In her later contribution (2017) to the collection Human origins: contributions from social anthropology, Wendy drew more broadly on the Lucy to Language project, as well as other research – for example on the rhythms and reciprocities of parent-infant interaction –  to develop a vision of developmental continuity, rather than before-after discontinuity, in the early human story. Her subtitle there is, significantly, ‘An open invitation for social anthropology to join the evolutionary debate’. What emerges is, in part, a further elaboration of her own metaphors: a vision of emerging human life as a process of ‘coming to agreement’ on – or challenge to – the rules of the game and the figures in the dance.

I have written here about Wendy’s and my time together at the RAI and later; but our relationship in fact goes back much further. It includes our participation in, and occasional contributions to, the originally titled Centre for Cross-cultural Research on Women (later the International Gender Studies Centre) at Oxford; as well as a memorable debate in (I think) the early 1990s, in which Wendy took on Richard Dawkins on the limitations of selfish-gene theory as applied to human life. The debate was student-organised, and I had the good fortune to be present.

During an early stage of Wendy’s illness, when her powers of communication were impaired, I visited her and was rewarded by an accurate joke, well-aimed at me. I was very pleased.
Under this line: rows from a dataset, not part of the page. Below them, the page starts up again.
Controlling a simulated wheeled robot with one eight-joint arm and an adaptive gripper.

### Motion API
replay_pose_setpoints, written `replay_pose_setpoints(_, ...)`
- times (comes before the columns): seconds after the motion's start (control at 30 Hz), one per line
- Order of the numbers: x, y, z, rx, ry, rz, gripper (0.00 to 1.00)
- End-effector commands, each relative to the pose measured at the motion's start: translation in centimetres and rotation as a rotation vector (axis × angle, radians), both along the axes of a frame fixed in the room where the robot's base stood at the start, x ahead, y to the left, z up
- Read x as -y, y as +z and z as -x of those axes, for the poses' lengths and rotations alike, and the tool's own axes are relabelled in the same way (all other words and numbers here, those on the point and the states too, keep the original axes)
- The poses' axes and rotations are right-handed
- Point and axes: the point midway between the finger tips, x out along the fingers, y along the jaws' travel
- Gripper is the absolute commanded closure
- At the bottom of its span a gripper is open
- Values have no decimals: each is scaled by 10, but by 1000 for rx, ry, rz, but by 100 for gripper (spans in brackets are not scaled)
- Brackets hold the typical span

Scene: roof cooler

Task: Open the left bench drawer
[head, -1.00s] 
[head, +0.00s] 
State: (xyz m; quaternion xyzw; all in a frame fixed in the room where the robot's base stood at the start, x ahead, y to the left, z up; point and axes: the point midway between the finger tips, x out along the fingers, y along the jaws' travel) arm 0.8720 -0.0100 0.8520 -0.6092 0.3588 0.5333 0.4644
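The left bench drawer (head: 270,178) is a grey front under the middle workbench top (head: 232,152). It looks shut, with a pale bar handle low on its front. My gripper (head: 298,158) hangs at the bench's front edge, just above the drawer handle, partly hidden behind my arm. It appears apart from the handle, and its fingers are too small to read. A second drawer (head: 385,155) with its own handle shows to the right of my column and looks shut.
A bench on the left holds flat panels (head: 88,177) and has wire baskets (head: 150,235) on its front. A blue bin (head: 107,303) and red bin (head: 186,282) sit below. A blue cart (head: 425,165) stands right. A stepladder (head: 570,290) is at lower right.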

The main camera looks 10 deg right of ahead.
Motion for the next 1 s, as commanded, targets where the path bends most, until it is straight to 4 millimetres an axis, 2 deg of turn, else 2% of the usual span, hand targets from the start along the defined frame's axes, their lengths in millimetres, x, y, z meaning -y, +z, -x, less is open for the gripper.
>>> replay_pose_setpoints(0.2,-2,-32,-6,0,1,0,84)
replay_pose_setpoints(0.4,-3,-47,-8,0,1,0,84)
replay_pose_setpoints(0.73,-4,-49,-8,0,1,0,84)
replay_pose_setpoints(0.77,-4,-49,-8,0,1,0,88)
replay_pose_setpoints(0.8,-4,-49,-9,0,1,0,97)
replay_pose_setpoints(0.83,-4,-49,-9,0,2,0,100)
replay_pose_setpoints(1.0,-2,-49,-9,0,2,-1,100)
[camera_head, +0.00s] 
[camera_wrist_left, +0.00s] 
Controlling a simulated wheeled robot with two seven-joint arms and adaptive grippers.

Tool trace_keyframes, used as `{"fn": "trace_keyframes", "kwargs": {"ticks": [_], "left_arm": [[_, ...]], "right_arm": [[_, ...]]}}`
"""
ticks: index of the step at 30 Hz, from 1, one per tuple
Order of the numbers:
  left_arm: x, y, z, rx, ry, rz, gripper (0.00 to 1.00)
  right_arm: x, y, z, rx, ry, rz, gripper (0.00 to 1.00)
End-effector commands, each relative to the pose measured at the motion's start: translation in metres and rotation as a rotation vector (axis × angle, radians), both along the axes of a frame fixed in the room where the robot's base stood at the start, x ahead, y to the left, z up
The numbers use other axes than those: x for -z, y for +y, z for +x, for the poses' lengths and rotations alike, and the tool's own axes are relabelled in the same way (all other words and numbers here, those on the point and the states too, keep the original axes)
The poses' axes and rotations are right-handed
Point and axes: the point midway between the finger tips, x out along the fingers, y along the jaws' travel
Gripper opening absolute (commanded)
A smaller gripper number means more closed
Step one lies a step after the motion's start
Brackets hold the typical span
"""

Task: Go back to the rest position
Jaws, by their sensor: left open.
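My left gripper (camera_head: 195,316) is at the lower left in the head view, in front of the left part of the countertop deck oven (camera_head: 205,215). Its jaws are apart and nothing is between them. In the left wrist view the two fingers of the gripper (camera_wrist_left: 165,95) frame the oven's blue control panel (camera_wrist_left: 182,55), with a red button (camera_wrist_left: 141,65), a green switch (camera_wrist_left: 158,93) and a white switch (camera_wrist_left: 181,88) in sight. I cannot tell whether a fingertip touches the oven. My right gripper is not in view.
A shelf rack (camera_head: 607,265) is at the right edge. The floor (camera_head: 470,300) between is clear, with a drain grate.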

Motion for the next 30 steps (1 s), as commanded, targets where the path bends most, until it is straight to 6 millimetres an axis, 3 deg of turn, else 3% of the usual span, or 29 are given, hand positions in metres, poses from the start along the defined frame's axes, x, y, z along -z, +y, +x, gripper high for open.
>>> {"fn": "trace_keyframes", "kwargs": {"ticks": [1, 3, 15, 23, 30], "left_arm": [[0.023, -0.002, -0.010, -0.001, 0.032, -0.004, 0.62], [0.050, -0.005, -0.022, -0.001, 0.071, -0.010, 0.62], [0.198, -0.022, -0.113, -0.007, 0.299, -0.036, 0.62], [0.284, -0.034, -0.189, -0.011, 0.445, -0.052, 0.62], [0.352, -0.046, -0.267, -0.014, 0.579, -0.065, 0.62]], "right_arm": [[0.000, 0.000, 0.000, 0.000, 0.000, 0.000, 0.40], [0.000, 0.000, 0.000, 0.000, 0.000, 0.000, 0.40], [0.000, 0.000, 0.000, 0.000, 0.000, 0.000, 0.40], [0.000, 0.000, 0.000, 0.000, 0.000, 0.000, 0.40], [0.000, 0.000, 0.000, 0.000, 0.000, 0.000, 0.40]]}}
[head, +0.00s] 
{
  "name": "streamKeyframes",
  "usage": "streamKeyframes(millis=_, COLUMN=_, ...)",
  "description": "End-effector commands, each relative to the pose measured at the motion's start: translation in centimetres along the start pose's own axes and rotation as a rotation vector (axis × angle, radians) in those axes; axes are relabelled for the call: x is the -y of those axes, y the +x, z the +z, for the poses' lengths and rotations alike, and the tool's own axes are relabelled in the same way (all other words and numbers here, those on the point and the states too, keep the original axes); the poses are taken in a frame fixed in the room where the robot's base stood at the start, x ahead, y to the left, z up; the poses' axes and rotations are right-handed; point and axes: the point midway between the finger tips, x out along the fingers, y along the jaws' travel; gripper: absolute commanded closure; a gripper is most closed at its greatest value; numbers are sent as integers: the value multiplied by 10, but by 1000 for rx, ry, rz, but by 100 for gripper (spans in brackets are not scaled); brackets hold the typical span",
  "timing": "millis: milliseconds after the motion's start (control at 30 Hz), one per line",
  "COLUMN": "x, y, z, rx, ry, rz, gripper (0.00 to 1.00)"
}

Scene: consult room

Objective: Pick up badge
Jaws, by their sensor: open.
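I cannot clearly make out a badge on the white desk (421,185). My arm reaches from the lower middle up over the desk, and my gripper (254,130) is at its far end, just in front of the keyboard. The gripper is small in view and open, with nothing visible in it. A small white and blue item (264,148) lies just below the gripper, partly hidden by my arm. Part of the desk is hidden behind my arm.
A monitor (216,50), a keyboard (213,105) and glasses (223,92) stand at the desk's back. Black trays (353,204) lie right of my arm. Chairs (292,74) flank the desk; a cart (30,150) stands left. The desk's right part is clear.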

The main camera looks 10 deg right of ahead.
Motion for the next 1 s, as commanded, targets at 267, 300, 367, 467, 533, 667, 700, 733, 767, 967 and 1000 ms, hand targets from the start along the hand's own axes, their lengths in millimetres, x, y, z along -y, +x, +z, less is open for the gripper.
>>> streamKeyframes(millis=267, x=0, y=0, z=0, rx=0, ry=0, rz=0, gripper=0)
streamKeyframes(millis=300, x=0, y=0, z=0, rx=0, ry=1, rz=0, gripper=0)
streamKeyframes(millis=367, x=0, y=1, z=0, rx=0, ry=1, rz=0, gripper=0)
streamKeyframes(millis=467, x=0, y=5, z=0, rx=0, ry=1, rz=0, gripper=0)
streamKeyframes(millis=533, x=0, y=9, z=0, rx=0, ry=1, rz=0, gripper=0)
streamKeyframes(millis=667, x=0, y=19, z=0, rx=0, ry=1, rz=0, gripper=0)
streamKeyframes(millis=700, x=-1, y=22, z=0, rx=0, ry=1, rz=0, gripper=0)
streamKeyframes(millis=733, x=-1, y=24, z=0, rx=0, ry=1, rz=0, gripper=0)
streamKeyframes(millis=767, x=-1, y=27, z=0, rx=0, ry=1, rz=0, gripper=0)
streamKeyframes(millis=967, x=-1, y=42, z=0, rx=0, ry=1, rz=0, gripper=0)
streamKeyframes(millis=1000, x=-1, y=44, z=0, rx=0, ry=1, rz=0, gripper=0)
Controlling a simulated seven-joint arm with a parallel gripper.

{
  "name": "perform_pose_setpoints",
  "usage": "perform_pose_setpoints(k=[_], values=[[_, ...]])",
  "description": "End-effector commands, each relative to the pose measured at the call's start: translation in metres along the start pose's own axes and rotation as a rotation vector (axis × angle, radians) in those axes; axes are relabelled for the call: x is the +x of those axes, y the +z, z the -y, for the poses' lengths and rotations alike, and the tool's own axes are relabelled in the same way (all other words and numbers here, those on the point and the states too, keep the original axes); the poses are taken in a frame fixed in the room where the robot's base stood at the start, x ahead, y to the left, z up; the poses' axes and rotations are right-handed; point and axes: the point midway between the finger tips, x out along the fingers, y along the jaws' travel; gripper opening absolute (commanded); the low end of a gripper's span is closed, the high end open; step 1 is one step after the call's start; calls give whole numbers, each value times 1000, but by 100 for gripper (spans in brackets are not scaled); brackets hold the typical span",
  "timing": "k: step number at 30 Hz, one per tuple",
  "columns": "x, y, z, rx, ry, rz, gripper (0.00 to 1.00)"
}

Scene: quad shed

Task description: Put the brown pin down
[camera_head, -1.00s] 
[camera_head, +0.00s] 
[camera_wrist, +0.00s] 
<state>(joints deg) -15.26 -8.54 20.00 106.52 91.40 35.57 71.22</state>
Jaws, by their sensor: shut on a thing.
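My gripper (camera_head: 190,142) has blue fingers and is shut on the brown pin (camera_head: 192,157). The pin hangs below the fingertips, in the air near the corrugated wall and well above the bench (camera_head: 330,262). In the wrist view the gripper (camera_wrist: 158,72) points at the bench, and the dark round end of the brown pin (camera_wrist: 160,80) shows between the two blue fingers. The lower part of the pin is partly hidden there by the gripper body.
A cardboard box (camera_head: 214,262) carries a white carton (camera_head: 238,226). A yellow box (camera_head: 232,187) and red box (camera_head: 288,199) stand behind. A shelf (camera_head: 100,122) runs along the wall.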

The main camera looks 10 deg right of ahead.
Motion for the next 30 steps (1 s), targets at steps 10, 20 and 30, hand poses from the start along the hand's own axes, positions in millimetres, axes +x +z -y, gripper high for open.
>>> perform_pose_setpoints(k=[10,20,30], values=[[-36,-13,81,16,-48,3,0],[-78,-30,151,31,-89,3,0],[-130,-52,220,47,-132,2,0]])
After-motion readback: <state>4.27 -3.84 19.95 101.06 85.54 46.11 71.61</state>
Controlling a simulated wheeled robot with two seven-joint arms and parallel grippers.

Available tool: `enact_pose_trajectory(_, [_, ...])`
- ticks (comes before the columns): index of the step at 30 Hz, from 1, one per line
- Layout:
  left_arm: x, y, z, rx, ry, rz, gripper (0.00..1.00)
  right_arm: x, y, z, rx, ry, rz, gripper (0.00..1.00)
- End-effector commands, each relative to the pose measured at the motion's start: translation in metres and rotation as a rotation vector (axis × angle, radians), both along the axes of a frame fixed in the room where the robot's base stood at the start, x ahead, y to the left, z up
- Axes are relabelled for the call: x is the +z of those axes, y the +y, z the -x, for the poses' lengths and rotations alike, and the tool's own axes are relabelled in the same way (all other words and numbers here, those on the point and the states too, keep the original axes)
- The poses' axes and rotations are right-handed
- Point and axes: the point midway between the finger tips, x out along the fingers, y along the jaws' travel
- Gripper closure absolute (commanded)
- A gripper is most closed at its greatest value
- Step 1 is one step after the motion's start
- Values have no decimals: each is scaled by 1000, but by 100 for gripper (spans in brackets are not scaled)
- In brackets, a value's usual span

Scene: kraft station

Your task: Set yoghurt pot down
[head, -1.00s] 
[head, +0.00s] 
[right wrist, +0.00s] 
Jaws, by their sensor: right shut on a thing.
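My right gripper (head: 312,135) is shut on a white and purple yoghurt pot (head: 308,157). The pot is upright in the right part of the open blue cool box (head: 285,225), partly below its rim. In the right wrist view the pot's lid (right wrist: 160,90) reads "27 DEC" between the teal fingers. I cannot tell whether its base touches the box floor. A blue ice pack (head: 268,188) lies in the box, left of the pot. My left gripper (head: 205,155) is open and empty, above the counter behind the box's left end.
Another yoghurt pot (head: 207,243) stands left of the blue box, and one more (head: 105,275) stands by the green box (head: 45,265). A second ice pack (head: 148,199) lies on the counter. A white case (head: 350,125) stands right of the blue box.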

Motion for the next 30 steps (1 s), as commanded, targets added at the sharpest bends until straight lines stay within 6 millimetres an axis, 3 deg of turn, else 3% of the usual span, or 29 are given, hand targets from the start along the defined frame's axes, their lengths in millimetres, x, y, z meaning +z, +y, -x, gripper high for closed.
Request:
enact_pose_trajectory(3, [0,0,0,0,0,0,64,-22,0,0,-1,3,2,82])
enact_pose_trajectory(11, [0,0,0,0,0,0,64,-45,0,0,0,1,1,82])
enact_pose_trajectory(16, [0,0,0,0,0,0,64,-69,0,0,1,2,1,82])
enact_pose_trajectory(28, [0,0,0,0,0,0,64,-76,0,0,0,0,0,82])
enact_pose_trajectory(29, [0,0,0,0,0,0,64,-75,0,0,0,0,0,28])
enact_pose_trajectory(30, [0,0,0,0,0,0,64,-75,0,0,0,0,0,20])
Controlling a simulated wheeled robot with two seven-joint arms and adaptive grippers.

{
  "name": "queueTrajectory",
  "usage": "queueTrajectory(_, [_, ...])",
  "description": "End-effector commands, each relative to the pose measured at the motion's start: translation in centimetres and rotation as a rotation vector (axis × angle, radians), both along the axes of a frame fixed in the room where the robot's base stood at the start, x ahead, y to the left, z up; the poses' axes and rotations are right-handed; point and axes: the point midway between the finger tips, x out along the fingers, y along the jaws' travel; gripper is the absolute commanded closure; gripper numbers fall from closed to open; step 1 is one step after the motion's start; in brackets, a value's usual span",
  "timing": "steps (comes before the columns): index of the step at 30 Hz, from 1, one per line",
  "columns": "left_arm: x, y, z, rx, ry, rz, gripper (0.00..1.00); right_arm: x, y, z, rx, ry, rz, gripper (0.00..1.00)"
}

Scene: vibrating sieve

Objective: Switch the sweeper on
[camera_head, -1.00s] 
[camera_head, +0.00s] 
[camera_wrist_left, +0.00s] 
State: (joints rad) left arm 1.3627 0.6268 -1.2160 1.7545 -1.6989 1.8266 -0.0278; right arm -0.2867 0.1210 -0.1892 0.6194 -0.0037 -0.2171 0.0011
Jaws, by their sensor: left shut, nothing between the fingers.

Hilary Callan, RAI director 2000-2010

May 2024


James, Wendy 2003 The Ceremonial Animal: A New Portrait of Anthropology. Oxford, OUP

James, Wendy 2008 ‘Why “kinship”? New questions on an old topic.’ Introduction to Allen,N.J., Callan, H., Dunbar, R. & James, W. eds Early Human Kinship: from sex to social reproduction. Oxford, Blackwell

James, Wendy 2017 ‘”From Lucy to language: the Archaeology of the Social Brain”. An Open Invitation for Social Anthropology to join the Evolutionary Debate.’ In Power, C., Finnegan, M. & Callan, H. eds Human Origins: Contributions from Social Anthropology. NY & Oxford, Berghahn

Mithen, Stephen 1999 The Prehistory of the Mind: a search for the origins of art, religion and science. London, Thames & Hudson

To cite this article:

CALLAN, Hilary. 2024 ‘Wendy James CBE: a personal recollection’. Obituaries. Royal Anthropological Institute, May 2024. (available online: https://therai.org.uk/archives-and-manuscripts/obituaries/wendy-james)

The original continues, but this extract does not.